● **WHAT YOU HAVE TO DO**
In the material below, find all lines with the string "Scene" and copy them.

● **EXTRACTED INFORMATION**
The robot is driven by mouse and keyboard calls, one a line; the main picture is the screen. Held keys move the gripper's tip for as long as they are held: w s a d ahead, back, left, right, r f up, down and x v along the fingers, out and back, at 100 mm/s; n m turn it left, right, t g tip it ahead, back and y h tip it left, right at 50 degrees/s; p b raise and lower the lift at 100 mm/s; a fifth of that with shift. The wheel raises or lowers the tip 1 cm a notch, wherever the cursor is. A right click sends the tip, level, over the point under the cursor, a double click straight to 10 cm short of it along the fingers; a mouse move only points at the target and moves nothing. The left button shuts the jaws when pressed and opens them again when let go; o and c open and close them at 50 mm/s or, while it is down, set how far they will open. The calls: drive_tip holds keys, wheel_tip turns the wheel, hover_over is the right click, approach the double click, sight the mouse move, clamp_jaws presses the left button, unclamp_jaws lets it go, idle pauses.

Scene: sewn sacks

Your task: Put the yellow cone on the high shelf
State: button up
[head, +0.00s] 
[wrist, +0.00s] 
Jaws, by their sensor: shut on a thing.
==
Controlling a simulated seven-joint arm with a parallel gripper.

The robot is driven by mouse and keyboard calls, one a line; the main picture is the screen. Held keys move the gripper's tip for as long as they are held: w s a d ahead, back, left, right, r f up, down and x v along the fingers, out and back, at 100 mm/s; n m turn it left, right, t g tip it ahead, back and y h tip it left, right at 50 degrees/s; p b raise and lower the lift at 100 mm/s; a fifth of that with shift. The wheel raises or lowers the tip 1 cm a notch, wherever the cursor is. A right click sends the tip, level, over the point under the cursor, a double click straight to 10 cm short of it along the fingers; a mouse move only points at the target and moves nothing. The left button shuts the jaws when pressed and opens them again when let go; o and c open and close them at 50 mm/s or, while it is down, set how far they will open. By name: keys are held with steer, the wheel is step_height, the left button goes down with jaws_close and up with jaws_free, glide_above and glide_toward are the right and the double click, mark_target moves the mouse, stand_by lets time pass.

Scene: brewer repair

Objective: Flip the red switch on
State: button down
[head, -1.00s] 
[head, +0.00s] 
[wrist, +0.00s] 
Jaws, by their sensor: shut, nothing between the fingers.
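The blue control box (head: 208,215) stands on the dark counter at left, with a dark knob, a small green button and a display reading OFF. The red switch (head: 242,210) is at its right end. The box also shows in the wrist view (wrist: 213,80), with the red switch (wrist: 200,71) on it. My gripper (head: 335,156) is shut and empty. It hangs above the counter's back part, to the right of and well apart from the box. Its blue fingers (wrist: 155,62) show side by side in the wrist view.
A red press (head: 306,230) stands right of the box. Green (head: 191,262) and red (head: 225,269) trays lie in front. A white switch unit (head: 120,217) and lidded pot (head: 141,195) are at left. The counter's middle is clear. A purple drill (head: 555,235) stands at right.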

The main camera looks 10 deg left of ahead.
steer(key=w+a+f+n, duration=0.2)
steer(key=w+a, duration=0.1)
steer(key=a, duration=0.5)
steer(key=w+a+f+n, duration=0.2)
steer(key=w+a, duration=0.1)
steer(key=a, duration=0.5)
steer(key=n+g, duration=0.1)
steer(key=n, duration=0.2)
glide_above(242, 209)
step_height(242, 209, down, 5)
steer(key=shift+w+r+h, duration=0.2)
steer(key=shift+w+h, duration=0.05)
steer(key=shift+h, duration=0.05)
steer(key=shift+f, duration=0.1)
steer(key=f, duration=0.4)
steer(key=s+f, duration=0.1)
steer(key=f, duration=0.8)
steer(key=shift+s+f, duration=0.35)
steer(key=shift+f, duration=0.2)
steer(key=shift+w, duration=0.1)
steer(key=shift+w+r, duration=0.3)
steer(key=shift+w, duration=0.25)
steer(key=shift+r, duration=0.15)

● **RESPONSE**
Scene: sewn sacks
Scene: brewer repair

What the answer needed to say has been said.